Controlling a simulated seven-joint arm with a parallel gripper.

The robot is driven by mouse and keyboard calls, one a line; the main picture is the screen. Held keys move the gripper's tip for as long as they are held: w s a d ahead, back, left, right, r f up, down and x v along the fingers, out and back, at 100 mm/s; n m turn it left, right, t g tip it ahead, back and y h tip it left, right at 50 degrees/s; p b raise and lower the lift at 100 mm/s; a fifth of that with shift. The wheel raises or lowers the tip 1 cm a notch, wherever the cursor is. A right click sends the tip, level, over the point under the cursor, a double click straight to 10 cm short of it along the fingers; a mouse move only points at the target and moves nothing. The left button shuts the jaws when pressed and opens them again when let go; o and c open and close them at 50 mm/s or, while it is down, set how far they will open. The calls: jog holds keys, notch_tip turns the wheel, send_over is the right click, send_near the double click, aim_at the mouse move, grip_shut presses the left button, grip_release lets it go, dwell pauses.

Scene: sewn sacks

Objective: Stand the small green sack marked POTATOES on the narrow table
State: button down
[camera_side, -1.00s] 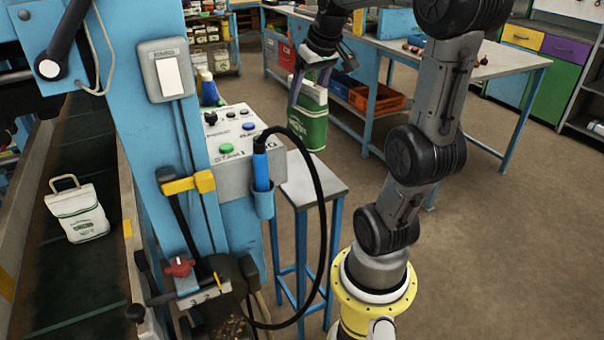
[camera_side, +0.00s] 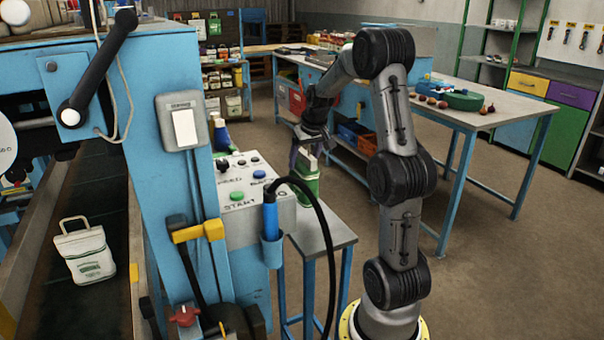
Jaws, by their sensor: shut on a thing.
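The small green sack (camera_side: 311,184) with a pale top hangs upright below my gripper (camera_side: 303,158), which is shut on its upper part. The sack is just behind the control box and the black cable, which hide part of it; its marking cannot be read. The narrow table (camera_side: 330,235) has a grey top and blue legs and stands right of the control box. The sack's lower end shows at the table's far edge; I cannot tell whether it touches the top.
A control box (camera_side: 237,190) with buttons and a looping black cable (camera_side: 325,225) stand close by the narrow table. A white sack (camera_side: 85,252) lies on the dark conveyor at left. A long workbench (camera_side: 500,105) is behind. The narrow table's visible top is bare.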

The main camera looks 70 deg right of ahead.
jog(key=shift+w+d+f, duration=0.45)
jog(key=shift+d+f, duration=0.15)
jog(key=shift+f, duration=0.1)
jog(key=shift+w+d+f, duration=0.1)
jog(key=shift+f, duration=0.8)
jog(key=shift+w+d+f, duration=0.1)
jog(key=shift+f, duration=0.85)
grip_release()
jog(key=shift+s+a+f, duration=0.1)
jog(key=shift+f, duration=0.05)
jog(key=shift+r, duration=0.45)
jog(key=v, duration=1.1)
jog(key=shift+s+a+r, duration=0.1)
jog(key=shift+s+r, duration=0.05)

———

**Aim:** Pictures are excluded; output everything else in the data verbatim.

**Solution for this task:**
Controlling a simulated seven-joint arm with a parallel gripper.

The robot is driven by mouse and keyboard calls, one a line; the main picture is the screen. Held keys move the gripper's tip for as long as they are held: w s a d ahead, back, left, right, r f up, down and x v along the fingers, out and back, at 100 mm/s; n m turn it left, right, t g tip it ahead, back and y h tip it left, right at 50 degrees/s; p b raise and lower the lift at 100 mm/s; a fifth of that with shift. The wheel raises or lowers the tip 1 cm a notch, wherever the cursor is. A right click sends the tip, level, over the point under the cursor, a double click straight to 10 cm short of it along the fingers; a mouse move only points at the target and moves nothing. The left button shuts the jaws when pressed and opens them again when let go; o and c open and close them at 50 mm/s or, while it is down, set how far they will open. The calls: jog holds keys, notch_tip turns the wheel, send_over is the right click, send_near the double click, aim_at the mouse move, grip_shut presses the left button, grip_release lets it go, dwell pauses.

Scene: sewn sacks

Objective: Stand the small green sack marked POTATOES on the narrow table
State: button down
[camera_side, -1.00s] 
[camera_side, +0.00s] 
Jaws, by their sensor: shut on a thing.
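The small green sack (camera_side: 311,184) with a pale top hangs upright below my gripper (camera_side: 303,158), which is shut on its upper part. The sack is just behind the control box and the black cable, which hide part of it; its marking cannot be read. The narrow table (camera_side: 330,235) has a grey top and blue legs and stands right of the control box. The sack's lower end shows at the table's far edge; I cannot tell whether it touches the top.
A control box (camera_side: 237,190) with buttons and a looping black cable (camera_side: 325,225) stand close by the narrow table. A white sack (camera_side: 85,252) lies on the dark conveyor at left. A long workbench (camera_side: 500,105) is behind. The narrow table's visible top is bare.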

The main camera looks 70 deg right of ahead.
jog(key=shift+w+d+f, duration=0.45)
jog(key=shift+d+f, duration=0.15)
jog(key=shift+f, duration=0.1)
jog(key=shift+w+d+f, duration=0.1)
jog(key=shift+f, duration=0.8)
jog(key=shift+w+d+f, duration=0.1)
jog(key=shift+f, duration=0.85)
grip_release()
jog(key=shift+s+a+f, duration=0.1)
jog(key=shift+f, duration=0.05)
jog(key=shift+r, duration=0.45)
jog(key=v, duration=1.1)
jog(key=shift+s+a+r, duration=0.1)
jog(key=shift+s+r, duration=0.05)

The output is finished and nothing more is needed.